Tuning#

Fine-tuning examples using Google Tunix.

Notebooks#

The following notebooks provide comprehensive examples of different fine-tuning techniques:

  • qlora_gemma.ipynb - LoRA and QLoRA fine-tuning with Gemma models. Demonstrates parameter-efficient fine-tuning techniques using low-rank adaptation.

  • grpo_gemma.ipynb - GRPO (Group Relative Policy Optimization) reinforcement learning. Shows how to fine-tune models using policy optimization for improved response generation.

  • dpo_gemma.ipynb - DPO (Direct Preference Optimization). Demonstrates preference-based fine-tuning to align model outputs with desired behaviors.

  • logit_distillation.ipynb - Knowledge distillation from larger models. Shows how to transfer knowledge from a teacher model to a student model.

Subdirectories#

deepscaler/#

Contains scripts for training and evaluating models with DeepScaler:

  • train_deepscaler_nb.py - Training script for DeepScaler models

  • math_eval_nb.py - Mathematical reasoning evaluation utilities

model_load/#

Examples for loading models from different formats:

  • from_safetensor_load/ - Contains notebooks for loading Gemma2 and Gemma3 models from safetensors format

    • gemma2_model_load.ipynb

    • gemma3_model_load.ipynb

rl/#

Reinforcement learning examples and hardware resource requirements:

  • grpo/gsm8k/ - GRPO implementation scripts for GSM8K mathematical reasoning tasks

    • Launch scripts for various models (Gemma 7b, Gemma2 2b, Llama3.2 1b/8b)

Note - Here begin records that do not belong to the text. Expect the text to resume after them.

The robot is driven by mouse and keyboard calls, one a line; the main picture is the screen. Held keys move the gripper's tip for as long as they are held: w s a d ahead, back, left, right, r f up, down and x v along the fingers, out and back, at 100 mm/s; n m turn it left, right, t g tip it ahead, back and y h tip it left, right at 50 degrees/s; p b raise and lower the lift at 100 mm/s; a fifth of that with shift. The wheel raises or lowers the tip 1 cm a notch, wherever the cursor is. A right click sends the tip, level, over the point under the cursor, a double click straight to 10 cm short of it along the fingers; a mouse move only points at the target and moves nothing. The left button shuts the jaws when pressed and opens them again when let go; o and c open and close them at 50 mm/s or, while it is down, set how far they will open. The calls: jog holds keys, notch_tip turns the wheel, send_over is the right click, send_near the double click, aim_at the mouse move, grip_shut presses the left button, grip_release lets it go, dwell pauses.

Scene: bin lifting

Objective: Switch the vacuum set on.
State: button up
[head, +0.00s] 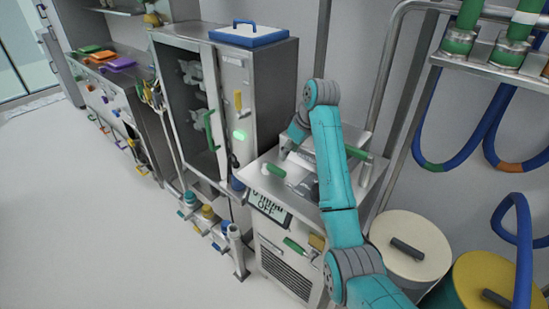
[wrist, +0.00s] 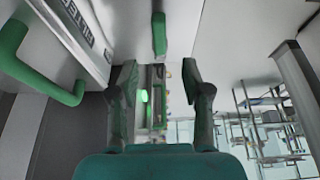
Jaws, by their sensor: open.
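The vacuum set (head: 285,262) is a pale metal cabinet in the middle of the head view. Its display (head: 268,208) appears to read 0 mbar and OFF. A green-handled lever (head: 294,245) sits on its front below the display, beside a yellow one (head: 317,242). Green handles (head: 275,170) also show on its top. My gripper (wrist: 160,78) is open and empty in the wrist view, its two fingers apart. A green handle (wrist: 159,34) lies beyond the fingertips, apart from them. In the head view my arm hides part of the set's top, and the fingertips are unclear.
A steel cabinet (head: 262,85) with a lit green lamp (head: 240,135) stands left, with a blue-edged tray (head: 248,35) on top. Lidded drums (head: 410,232) and blue hoses (head: 450,160) crowd the right. Floor (head: 80,230) is clear at left. A large green handle (wrist: 75,97) is near my gripper.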

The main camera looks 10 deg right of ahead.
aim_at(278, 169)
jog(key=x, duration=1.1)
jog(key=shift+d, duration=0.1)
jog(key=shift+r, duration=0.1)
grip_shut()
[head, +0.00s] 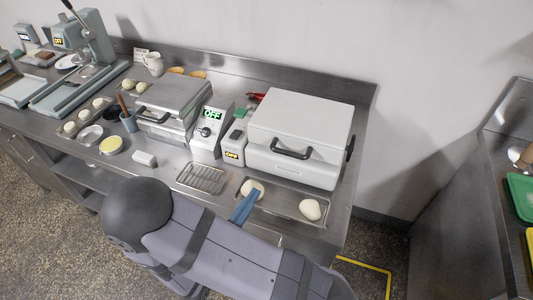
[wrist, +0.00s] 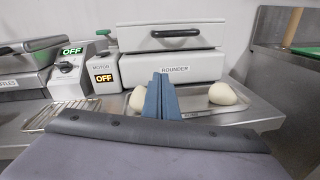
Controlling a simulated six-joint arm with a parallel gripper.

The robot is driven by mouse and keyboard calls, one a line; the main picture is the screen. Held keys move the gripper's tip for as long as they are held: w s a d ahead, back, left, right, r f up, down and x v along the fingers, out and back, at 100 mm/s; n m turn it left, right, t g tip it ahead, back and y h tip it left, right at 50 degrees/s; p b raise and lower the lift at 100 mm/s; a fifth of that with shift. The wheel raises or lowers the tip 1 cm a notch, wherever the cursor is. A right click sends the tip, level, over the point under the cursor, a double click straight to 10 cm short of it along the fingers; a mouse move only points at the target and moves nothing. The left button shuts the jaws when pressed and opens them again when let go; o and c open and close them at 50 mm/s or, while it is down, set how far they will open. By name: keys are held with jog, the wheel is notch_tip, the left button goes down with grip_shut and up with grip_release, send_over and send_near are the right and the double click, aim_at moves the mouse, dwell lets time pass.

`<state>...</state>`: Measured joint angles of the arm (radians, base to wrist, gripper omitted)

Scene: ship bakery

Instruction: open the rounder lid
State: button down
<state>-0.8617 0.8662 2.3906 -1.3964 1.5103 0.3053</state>
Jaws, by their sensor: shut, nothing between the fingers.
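The rounder (head: 302,138) is a white boxy machine at the right end of the steel counter. Its lid (head: 304,108) is down, with a black handle (head: 292,150) on the front. In the wrist view the lid (wrist: 178,39) and its handle (wrist: 175,33) show above the body, which is labelled ROUNDER (wrist: 175,69). My gripper (head: 245,207) has blue fingers, shut and empty, in front of the rounder and lower than the handle, apart from it. In the wrist view the blue fingers (wrist: 162,97) point toward the rounder's front.
Two dough balls lie on a tray in front of the rounder, the left one (head: 253,189) beside my fingers, the other (head: 310,209) to the right. Left of the rounder are a motor box (head: 233,148) reading OFF, another OFF box (head: 211,130) and a wire rack (head: 203,178).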

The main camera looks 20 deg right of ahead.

  • README.md - Detailed hardware resource requirements and configuration recommendations for RL training

sft/#

Supervised fine-tuning examples:

  • mtnt/ - MTNT translation task examples with launch scripts for multiple models

    • Launch scripts for Gemma 2b, Gemma2 2b, Gemma3 4b, Llama3.2 3b, Qwen2.5 0.5b

    • README.md - Hardware resource requirements for SFT training

GCE VM Setup for Fine-Tuning#

1. Create TPU VM#

Create a v5litepod-8 TPU VM in GCE:

  • SW version: v2-alpha-tpuv5-lite

  • Name: v5-8

Reference: TPU Runtime Versions

2. Configure VM#

SSH into the VM using the supplied gcloud command, then run:

# Create .env file with required credentials
vim .env

# Download and install Anaconda
curl -O https://repo.anaconda.com/archive/Anaconda3-2025.06-0-Linux-x86_64.sh
bash ~/Anaconda3-2025.06-0-Linux-x86_64.sh  # always input "yes"/enter
source ~/.bashrc

# Create conda environment (Python 3.12 - MUST BE 12, NOT 11!)
conda create -n colab python=3.12 -y
conda activate colab

# Install dependencies
pip install 'ipykernel<7' jupyterlab
pip install -U "jax[tpu]" -f https://storage.googleapis.com/jax-releases/libtpu_releases.html
pip install --upgrade clu

Reference: Run JAX on TPU

Exit the SSH session after setup is complete.

3. Connect from Local Machine#

From your local machine, run the following to connect to Jupyter Lab:

gcloud compute tpus tpu-vm ssh v5-8 --zone=us-west1-c \
  -- -L 8080:localhost:8080 -L 6006:localhost:6006 \
  "source \$HOME/anaconda3/etc/profile.d/conda.sh && \
  conda activate colab && \
  jupyter lab \
    --ServerApp.allow_origin='https://colab.research.google.com' \
    --port=8080 \
    --no-browser \
    --ServerApp.port_retries=0 \
    --ServerApp.allow_credentials=True"

Reference: Local Runtimes in Colab

4. Environment Variables#

Example .env file:

HF_TOKEN=
KAGGLE_USERNAME=
KAGGLE_KEY=
WANDB_API_KEY=

Loading Saved Safetensors Models#

To load a saved safetensors model back into JAX (with a given local_path):

import os
import jax
import jax.numpy as jnp
from tunix.models.gemma3 import params_safetensors as params_safetensors_lib


local_path = '[PLACEHOLDER]'
MESH = [(1, 1), ("fsdp", "tp")]

mesh = jax.make_mesh(*MESH, axis_types=(jax.sharding.AxisType.Auto,) * len(MESH[0]))
with mesh:
  model = params_safetensors_lib.create_model_from_safe_tensors(
      os.path.abspath(local_path), (model_config), mesh, dtype=jnp.bfloat16
  )

Notes#

  • IMPORTANT: Use %pip not !pip in notebooks!

  • Python 3.12 is the recommended version